17 Jun 2009 yosch   » (Master)

open fonts and mobile devices

The availability and use of all kinds of mobile devices is growing like crazy but what about fonts on these devices?

What happens when the default set shipped with the particular OS is not good enough for you? When the fonts simply look ugly to you or don't provide sufficient support for a language and the corresponding writing system you're using, or you really really want a specific design? You may happen to use the device as an e-book-reader, something to read RSS feeds, do blogging, drawing or whatever, you might also use it as some kind of literacy primer digital chalkboard...

Basically you own the device and you want to enjoy or create content with your preferred font (an open font or not) and not be dependent upon the decision of the creator of the device who may not care about your needs in that area. If you agree that malleability of a device includes choosing and being able to install and use your own font then all devices are not equal: sometime the device makes it very easy, sometimes you have to fight it, hack aggressively the filesystem, reflash, and sometimes you're just stuck. Let's hope that the device makers will come to see the value of allowing end-user font changes. With the pressure of open mobile platforms we can hope the current status quo will improve.

  • Nokia Internet tablet: flashable, open architecture based on the Maemo which is itself based on Debian components (with only a few restricted components): you easily get access to the filesystem, you can install a terminal application then simply add your font to ~/.fonts and fontconfig will allow you to see it in all the apps. There are also font packages available in the repositories, you can install various browsers, future versions of these browsers will support @font-face.

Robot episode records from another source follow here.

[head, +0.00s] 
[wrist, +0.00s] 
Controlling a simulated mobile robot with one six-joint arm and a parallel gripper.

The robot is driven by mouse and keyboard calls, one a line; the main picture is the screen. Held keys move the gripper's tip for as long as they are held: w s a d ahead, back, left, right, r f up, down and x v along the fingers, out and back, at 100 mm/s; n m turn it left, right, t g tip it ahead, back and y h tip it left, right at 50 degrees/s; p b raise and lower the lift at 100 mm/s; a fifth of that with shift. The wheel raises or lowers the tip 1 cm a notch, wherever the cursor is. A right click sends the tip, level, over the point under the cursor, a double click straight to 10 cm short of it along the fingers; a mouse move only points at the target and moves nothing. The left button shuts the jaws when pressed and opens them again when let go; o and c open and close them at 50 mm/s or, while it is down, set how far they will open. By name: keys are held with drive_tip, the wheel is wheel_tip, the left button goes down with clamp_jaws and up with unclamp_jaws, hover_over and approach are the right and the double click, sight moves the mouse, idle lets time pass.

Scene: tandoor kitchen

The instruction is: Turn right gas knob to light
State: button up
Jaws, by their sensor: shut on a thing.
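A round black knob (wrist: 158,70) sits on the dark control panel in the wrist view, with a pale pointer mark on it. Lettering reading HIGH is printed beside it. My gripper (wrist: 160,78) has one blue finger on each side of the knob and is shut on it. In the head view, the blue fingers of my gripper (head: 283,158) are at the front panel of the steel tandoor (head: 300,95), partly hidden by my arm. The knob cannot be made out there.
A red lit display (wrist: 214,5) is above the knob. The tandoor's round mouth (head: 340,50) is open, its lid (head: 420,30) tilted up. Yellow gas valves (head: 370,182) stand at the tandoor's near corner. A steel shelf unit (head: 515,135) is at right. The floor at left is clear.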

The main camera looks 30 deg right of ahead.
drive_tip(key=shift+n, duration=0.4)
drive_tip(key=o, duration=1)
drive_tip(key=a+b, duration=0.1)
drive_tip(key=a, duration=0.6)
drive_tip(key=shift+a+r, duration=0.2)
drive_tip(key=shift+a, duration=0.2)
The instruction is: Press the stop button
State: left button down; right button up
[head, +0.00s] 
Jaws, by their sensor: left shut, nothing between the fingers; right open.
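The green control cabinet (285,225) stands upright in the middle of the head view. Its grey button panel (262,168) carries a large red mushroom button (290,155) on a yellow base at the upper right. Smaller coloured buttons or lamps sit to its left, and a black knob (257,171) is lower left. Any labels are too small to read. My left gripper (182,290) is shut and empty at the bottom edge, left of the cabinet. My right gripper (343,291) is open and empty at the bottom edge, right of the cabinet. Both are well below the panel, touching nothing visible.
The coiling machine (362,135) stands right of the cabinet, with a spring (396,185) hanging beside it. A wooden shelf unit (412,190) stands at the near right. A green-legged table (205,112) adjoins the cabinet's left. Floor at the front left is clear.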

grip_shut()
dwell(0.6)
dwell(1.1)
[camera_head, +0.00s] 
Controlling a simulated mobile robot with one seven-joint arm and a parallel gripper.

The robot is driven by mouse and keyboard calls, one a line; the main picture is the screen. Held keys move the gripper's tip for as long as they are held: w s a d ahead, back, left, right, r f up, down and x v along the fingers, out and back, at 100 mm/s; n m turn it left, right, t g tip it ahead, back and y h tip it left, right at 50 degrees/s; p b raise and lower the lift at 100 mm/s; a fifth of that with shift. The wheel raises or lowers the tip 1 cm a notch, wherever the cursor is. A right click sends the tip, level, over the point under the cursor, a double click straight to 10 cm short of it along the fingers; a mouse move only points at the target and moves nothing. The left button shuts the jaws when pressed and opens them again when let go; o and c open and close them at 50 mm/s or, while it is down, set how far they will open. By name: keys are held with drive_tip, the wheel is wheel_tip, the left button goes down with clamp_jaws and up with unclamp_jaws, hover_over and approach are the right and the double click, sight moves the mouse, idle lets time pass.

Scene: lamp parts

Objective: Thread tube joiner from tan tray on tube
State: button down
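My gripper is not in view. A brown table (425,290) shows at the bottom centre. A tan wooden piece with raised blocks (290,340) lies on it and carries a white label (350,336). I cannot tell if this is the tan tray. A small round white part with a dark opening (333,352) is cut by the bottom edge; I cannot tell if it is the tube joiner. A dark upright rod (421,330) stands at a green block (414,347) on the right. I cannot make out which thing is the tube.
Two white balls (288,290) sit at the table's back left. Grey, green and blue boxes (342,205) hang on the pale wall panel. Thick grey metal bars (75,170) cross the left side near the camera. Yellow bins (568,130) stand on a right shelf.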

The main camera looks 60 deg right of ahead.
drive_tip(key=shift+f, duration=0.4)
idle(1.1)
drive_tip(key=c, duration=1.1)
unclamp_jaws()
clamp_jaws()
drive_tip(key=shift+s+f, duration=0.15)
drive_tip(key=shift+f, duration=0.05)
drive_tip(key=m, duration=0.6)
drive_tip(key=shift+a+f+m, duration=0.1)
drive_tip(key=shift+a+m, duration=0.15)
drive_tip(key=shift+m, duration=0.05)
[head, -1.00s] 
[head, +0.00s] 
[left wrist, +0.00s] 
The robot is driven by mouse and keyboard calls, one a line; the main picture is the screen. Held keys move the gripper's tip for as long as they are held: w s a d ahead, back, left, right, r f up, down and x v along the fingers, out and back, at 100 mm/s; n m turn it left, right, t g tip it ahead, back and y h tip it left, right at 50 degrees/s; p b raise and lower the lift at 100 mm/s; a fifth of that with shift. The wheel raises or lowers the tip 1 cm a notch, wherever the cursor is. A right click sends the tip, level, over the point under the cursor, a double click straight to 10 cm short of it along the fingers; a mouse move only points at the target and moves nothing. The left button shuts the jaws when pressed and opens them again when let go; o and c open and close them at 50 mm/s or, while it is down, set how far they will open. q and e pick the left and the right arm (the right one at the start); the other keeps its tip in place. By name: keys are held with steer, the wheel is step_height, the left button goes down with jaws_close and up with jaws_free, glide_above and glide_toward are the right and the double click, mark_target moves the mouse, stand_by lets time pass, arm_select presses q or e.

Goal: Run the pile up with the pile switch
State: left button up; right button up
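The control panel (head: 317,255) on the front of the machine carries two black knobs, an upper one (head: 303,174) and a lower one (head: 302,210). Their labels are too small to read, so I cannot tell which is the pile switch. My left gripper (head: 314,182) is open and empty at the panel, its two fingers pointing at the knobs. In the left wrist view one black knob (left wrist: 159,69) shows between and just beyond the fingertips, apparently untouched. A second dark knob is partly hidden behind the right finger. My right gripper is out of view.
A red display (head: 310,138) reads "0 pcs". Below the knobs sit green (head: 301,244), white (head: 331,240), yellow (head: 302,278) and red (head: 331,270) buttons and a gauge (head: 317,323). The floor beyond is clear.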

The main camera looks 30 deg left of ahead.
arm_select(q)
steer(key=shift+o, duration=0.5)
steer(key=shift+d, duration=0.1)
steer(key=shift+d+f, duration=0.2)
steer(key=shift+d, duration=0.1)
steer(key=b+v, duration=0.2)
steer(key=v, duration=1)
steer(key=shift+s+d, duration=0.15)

  • Android: flashable, open architecture, the Droid font family was commissioned to ship with the device, it's an open font and is hosted under DVCS alongside the rest of the Android source code. The browser based on webkit supports @font-face. You can push new fonts only as part of an application but you don't have access to the system fonts folder. You need to go through the SDK or a dedicated image to push the fonts you want.

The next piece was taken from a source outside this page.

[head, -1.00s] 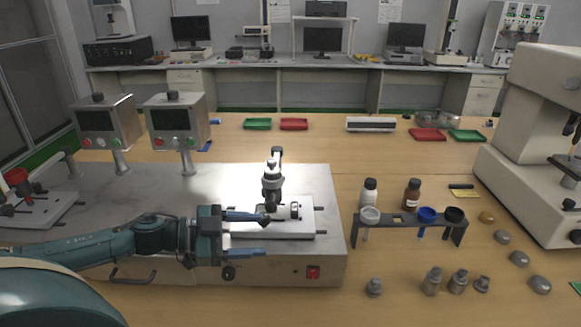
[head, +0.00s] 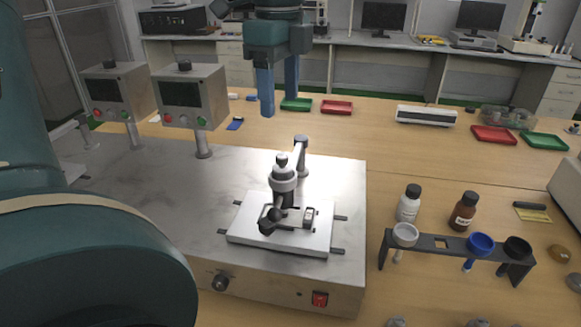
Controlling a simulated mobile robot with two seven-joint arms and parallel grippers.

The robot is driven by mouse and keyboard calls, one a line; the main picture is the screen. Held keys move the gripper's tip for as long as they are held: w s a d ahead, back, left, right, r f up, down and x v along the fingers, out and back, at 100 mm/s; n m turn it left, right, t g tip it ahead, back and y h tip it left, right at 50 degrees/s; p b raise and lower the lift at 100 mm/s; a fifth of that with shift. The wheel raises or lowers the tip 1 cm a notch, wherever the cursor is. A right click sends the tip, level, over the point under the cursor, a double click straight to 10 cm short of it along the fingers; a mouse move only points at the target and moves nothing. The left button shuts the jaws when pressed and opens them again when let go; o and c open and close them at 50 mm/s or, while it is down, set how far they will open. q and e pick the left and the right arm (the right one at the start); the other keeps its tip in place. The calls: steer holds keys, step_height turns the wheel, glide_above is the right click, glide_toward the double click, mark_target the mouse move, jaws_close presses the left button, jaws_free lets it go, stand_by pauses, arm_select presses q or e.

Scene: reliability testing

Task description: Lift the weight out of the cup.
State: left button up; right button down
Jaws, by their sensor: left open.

  • OLPC: flashable open hardware and open architecture with a gorgeous screen resolution and a nice ebook mode: the distros running on the OLPC already include a good selection of open fonts, with more in the repositories and you can just put your desired fonts in ~/.fonts/ and fontconfig will do its thing.

  • Kindle: restricted platform (some patches to the libraries making up the OS are apparently now available but not the system itself): no end-user UI to add new fonts, you need to use a unofficial hack to flash it with a custom image to add fonts with better Unicode coverage. I don't know about the browser features.

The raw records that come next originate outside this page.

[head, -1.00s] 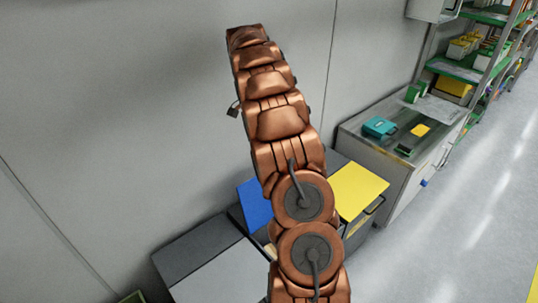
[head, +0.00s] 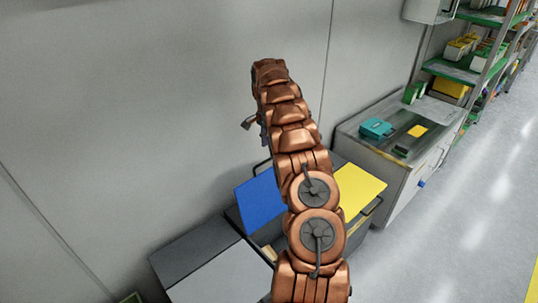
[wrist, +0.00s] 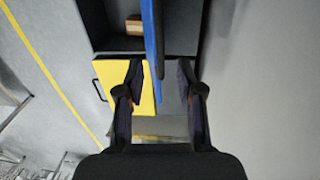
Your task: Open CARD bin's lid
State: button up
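The blue lid (head: 258,200) stands raised at a tilt over a dark bin in the head view, beside the yellow lid (head: 358,190). No label is readable, so I cannot tell from lettering which bin is CARD. In the wrist view the blue lid (wrist: 152,45) shows nearly edge-on, and an open dark bin interior with a brown block (wrist: 134,25) lies beside it. My gripper (wrist: 162,95) is open, its fingers on either side of the blue lid's edge in the picture, with visible gaps. In the head view the gripper is mostly hidden behind my arm.
A grey-topped bin or cabinet (head: 215,278) stands to the left. A workbench (head: 375,155) with a teal case (head: 376,128) stands to the right, with a shelf rack (head: 480,65) beyond. The wall (head: 150,100) is close behind the bins. The floor at right (head: 450,240) is clear.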

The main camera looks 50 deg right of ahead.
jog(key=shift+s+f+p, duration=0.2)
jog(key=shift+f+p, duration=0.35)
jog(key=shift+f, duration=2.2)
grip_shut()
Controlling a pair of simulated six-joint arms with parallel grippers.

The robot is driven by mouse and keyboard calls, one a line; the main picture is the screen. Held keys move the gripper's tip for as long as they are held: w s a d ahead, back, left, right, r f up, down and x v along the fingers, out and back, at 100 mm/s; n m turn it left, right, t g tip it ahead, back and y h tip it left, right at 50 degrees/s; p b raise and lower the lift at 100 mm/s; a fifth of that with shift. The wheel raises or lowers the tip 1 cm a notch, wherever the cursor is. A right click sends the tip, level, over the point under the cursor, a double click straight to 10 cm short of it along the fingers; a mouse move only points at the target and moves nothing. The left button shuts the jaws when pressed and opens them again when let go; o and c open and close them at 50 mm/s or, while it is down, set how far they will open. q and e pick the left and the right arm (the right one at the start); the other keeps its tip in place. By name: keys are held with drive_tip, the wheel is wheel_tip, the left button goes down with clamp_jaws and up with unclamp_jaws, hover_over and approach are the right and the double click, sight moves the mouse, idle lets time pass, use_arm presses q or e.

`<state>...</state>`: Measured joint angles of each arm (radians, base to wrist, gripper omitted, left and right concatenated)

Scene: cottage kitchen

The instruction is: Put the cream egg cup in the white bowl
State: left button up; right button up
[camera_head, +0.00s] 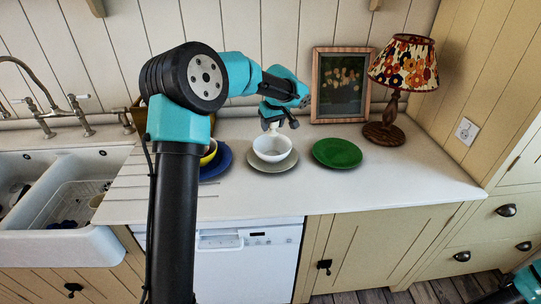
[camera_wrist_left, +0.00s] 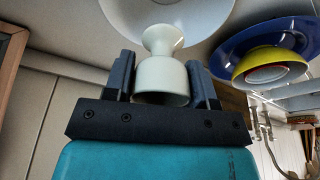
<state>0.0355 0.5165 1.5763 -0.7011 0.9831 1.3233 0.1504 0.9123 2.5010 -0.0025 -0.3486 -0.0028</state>
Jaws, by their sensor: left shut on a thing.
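The cream egg cup (camera_wrist_left: 160,78) is between the dark fingers of my left gripper (camera_wrist_left: 162,85), which is shut on it. In the head view, my left gripper (camera_head: 279,117) is above the white bowl (camera_head: 272,149), with the egg cup (camera_head: 271,128) partly hidden below it. The white bowl stands upright on a pale plate (camera_head: 285,166) on the worktop. The bowl's pale surface also fills the top of the left wrist view (camera_wrist_left: 185,14), beyond the cup. Whether the cup touches the bowl I cannot tell.
A green plate (camera_head: 337,153) lies right of the bowl. A blue plate (camera_head: 216,165) with a yellow bowl (camera_head: 209,153) is to the left, partly behind my arm. A lamp (camera_head: 386,130) and a framed picture (camera_head: 341,85) stand behind. The front worktop is clear; a sink (camera_head: 60,240) is left.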

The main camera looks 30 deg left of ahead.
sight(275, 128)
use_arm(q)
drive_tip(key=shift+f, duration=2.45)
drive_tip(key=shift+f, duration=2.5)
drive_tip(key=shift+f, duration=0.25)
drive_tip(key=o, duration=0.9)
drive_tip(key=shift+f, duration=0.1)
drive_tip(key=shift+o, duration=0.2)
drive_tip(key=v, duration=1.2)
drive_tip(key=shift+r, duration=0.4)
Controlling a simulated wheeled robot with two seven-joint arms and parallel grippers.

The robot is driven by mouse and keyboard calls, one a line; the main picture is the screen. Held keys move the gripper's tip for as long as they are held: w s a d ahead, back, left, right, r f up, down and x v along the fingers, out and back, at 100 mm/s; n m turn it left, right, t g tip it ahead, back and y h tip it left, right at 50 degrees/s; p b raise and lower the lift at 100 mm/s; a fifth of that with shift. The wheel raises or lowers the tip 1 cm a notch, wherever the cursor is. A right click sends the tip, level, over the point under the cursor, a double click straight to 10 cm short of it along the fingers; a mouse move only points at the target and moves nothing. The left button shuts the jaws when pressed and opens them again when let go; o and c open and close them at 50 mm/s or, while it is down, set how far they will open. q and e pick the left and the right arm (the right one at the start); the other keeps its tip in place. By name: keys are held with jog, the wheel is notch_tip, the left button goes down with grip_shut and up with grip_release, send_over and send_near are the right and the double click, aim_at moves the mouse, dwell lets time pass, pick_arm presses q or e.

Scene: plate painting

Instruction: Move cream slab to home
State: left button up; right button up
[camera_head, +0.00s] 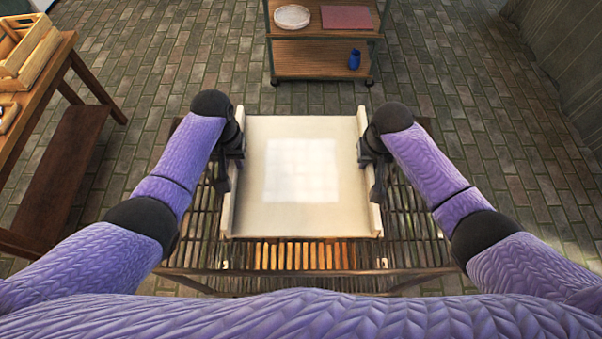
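The cream slab (265,215) is a wide, flat panel with raised rims along its left and right sides. It is in the middle of the head view, over a slatted table, with a paler square patch (302,170) at its centre. My left gripper (227,172) is at the slab's left rim, and my right gripper (375,176) is at its right rim. Both are dark and seem to touch the rims. The fingertips are too small and dark to tell whether they are closed on them. I cannot tell whether the slab rests on the slats or is held above them.
The slatted table (410,225) shows around the slab, with an orange glow beneath its near part. A wheeled shelf (320,57) at the back holds a white round plate (292,17), a reddish mat (346,17) and a blue jar (354,59). A wooden bench (60,170) stands at left.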

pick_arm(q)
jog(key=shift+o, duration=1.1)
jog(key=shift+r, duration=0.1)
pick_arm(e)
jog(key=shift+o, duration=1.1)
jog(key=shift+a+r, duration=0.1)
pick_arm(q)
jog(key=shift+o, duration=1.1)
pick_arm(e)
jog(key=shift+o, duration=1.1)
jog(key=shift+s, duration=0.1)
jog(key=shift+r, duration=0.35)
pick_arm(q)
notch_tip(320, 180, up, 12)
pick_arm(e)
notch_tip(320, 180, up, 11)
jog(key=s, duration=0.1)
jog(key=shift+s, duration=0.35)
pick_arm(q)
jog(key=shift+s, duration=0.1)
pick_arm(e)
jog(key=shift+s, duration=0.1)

  • Iphone: very restricted platform, a jailbroken one allows access to the filesystem to add new fonts to /System/Library/Fonts/Cache/ and you need to tweak the plist by hand but the browser supports @font-face.

  • Blackberry: very restricted platform, themes can change the fonts and there is apparently a font folder exposed /system/fonts but putting fonts in there doesn't do anything. Meh.

  • the various Netbook distros: Ubuntu Netbook Remix, Moblin, etc all these very nice open platforms give you access to the repositories where we already maintain packages for various open fonts. And fontconfig is there too so just a copy into ~/.fonts is fine. The browser with support for @font-face will be easily available.

  • Sony reader: restricted platform. But apparently a /FONT folder in the filesystem is exposed allowing to add new fonts. Again you need to tweak the settings by hand. No browser it seems.